Keenum, a Corinth native, was sworn-in as under secretary in December 2006. He provides leadership and oversight for the Farm Service Agency, the Risk Management Agency, and the Foreign Agricultural Service.

He received his undergraduate, master’s and doctorate degrees from MSU. He also was a former agricultural economics professor at the university and said in a statement he welcomed the announcement.

“I want to thank the distinguished Board … for its vote of confidence in selecting me as the preferred candidate to be President of Mississippi State University,” Keenum said, adding he and his wife and family “look forward to our campus visit next week to share with the Bulldog Family our commitment and dedication to the place we still call home.”

In 1989, Dr. Keenum joined the staff of U.S. Sen. Thad Cochran, R-Miss., as a legislative assistant. He was Cochran’s chief of staff from 1996 to 2006.

The search process was complicated in recent weeks by fallout over a landscaping flap that forced the state’s higher education commissioner and MSU’s then-interim president to leave their positions.

An investigation by state Auditor Stacey Pickering revealed that landscaping was performed at the home of Commissioner Tom Meredith at taxpayers’ expense.

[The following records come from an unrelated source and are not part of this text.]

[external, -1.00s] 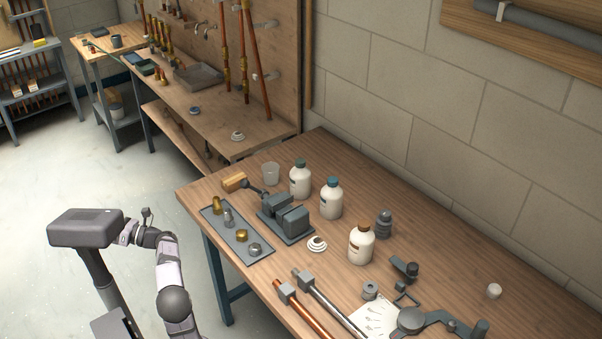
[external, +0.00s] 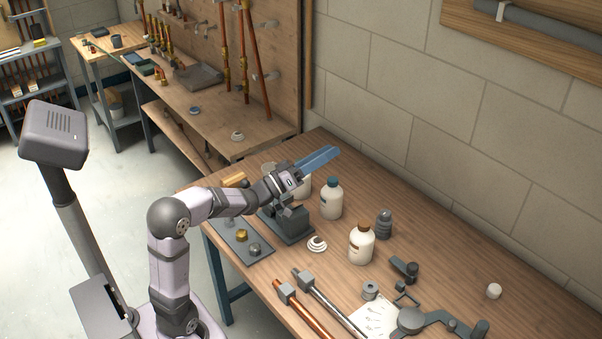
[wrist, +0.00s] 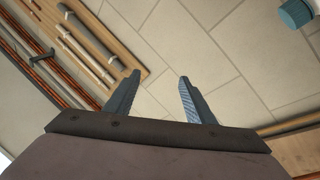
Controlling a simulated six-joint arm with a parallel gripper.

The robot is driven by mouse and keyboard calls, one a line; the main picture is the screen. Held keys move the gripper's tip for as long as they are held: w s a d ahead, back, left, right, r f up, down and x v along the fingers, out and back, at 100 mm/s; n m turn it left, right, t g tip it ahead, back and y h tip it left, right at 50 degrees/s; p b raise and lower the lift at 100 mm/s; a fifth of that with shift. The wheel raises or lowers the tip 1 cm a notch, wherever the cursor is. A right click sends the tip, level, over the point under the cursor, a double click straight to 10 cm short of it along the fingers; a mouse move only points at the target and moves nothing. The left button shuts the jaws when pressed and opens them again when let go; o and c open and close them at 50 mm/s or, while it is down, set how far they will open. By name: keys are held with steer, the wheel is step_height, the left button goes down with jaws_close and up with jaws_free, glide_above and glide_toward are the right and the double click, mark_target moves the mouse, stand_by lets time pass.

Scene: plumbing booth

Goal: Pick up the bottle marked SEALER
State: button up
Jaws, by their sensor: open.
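Three white bottles stand upright on the wooden workbench; their label print is too small to read, so I cannot tell which says SEALER. The blue-capped bottle (external: 331,203) is in the middle, and the brown-capped bottle (external: 361,246) stands nearer the front right. The third bottle (external: 306,188) is mostly hidden behind my gripper (external: 322,158). My gripper is open and empty, its blue fingers raised above the bench near the two back bottles. In the wrist view, my gripper (wrist: 158,78) points at the wall, and a blue-green cap (wrist: 296,13) shows at the top right.
A grey vise (external: 288,223) stands below my wrist, beside a tray (external: 257,257) of fittings. A white coil (external: 317,244), dark stacked part (external: 384,223), pipes (external: 322,298) and clamp tools (external: 411,319) lie rightward. The right rear bench is mostly clear.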

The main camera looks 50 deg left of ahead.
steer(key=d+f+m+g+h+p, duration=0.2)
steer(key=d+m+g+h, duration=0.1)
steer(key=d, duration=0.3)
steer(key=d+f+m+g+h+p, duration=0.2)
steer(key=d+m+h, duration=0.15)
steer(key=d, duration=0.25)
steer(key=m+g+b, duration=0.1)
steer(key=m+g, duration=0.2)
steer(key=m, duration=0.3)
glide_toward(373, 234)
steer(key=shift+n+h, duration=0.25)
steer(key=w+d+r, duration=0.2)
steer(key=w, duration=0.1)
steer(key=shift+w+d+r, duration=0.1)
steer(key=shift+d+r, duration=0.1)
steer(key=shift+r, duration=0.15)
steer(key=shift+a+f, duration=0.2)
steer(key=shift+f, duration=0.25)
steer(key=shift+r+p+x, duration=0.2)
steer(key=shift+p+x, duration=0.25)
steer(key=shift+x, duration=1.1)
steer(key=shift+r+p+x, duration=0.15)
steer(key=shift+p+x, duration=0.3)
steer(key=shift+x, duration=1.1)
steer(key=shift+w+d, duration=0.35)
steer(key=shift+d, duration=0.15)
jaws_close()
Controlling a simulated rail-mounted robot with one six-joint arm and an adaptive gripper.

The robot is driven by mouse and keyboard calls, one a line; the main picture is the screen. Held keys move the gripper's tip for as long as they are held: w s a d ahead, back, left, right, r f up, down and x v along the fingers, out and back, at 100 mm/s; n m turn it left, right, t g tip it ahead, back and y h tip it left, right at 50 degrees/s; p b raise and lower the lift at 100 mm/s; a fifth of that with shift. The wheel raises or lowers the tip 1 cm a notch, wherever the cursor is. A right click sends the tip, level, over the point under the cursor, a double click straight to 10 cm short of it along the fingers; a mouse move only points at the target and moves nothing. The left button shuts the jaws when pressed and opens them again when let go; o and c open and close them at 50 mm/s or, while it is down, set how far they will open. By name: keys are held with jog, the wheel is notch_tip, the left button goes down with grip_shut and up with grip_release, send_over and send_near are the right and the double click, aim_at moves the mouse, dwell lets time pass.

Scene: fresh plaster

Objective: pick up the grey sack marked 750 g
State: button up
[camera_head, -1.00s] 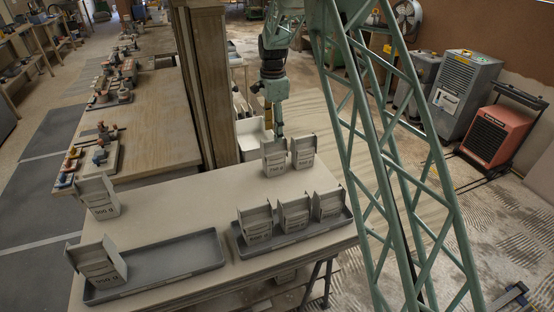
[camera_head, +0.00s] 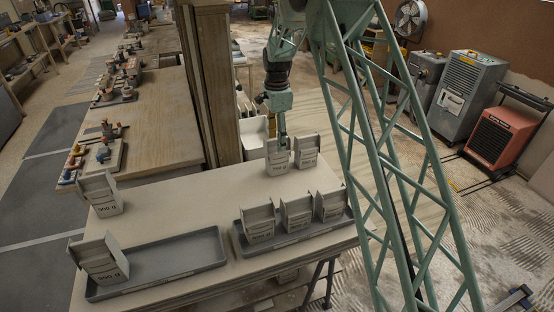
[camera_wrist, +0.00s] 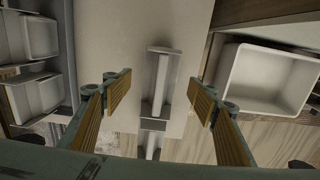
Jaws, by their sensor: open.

Vance Watson, who had served as MSU’s interim president until he stepped down last month, repaid the state more than $12,000 for the work done in 2007. Watson then resigned as interim president and retired from MSU, where he had worked for 42 years. He had been a candidate in the MSU search.

Pickering’s report said Meredith had asked Watson for a recommendation about landscaping and soil testing at his Flowood home. At the time, Watson was vice president and director of the Mississippi Agriculture and Forestry Experiment Station at MSU. Pickering said Watson sent the students and equipment to Meredith’s home.